Starting at the first line of the data below, write out each line exactly until you reach the line containing "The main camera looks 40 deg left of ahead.", and include that line too.

▽

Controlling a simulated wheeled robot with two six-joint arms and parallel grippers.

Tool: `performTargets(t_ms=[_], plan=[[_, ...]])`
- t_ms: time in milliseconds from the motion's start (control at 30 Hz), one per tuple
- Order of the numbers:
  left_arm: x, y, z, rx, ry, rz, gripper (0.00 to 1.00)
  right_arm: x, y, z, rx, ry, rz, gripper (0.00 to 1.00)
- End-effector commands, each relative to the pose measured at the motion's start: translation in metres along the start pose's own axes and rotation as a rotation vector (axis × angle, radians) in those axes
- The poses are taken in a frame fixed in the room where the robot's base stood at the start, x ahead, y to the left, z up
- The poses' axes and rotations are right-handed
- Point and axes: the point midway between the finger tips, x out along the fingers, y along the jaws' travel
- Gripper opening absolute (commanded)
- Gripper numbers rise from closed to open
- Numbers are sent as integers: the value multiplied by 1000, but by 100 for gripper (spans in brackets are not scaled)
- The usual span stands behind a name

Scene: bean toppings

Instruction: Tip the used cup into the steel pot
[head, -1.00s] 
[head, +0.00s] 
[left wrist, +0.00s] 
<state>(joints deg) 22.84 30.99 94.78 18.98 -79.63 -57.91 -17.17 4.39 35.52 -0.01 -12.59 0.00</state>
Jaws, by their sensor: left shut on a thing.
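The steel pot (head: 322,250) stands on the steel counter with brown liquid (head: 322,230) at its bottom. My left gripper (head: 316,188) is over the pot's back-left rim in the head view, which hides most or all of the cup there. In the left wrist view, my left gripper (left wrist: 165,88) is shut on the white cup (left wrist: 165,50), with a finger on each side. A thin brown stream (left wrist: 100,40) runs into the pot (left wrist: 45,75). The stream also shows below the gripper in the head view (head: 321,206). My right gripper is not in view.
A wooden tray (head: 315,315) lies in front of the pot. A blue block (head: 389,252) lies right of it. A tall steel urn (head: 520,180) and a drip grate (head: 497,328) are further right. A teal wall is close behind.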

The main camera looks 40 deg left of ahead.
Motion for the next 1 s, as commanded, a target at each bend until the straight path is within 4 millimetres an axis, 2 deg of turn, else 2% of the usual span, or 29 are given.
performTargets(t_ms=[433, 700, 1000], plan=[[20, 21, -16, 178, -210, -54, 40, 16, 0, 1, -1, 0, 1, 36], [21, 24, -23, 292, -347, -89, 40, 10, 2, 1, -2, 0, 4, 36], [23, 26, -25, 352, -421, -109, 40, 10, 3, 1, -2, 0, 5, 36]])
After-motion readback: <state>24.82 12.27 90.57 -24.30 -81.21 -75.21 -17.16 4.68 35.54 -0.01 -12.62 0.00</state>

△

Answer below:
Controlling a simulated wheeled robot with two six-joint arms and parallel grippers.

Tool: `performTargets(t_ms=[_], plan=[[_, ...]])`
- t_ms: time in milliseconds from the motion's start (control at 30 Hz), one per tuple
- Order of the numbers:
  left_arm: x, y, z, rx, ry, rz, gripper (0.00 to 1.00)
  right_arm: x, y, z, rx, ry, rz, gripper (0.00 to 1.00)
- End-effector commands, each relative to the pose measured at the motion's start: translation in metres along the start pose's own axes and rotation as a rotation vector (axis × angle, radians) in those axes
- The poses are taken in a frame fixed in the room where the robot's base stood at the start, x ahead, y to the left, z up
- The poses' axes and rotations are right-handed
- Point and axes: the point midway between the finger tips, x out along the fingers, y along the jaws' travel
- Gripper opening absolute (commanded)
- Gripper numbers rise from closed to open
- Numbers are sent as integers: the value multiplied by 1000, but by 100 for gripper (spans in brackets are not scaled)
- The usual span stands behind a name

Scene: bean toppings

Instruction: Tip the used cup into the steel pot
[head, -1.00s] 
[head, +0.00s] 
[left wrist, +0.00s] 
<state>(joints deg) 22.84 30.99 94.78 18.98 -79.63 -57.91 -17.17 4.39 35.52 -0.01 -12.59 0.00</state>
Jaws, by their sensor: left shut on a thing.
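The steel pot (head: 322,250) stands on the steel counter with brown liquid (head: 322,230) at its bottom. My left gripper (head: 316,188) is over the pot's back-left rim in the head view, which hides most or all of the cup there. In the left wrist view, my left gripper (left wrist: 165,88) is shut on the white cup (left wrist: 165,50), with a finger on each side. A thin brown stream (left wrist: 100,40) runs into the pot (left wrist: 45,75). The stream also shows below the gripper in the head view (head: 321,206). My right gripper is not in view.
A wooden tray (head: 315,315) lies in front of the pot. A blue block (head: 389,252) lies right of it. A tall steel urn (head: 520,180) and a drip grate (head: 497,328) are further right. A teal wall is close behind.

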The main camera looks 40 deg left of ahead.

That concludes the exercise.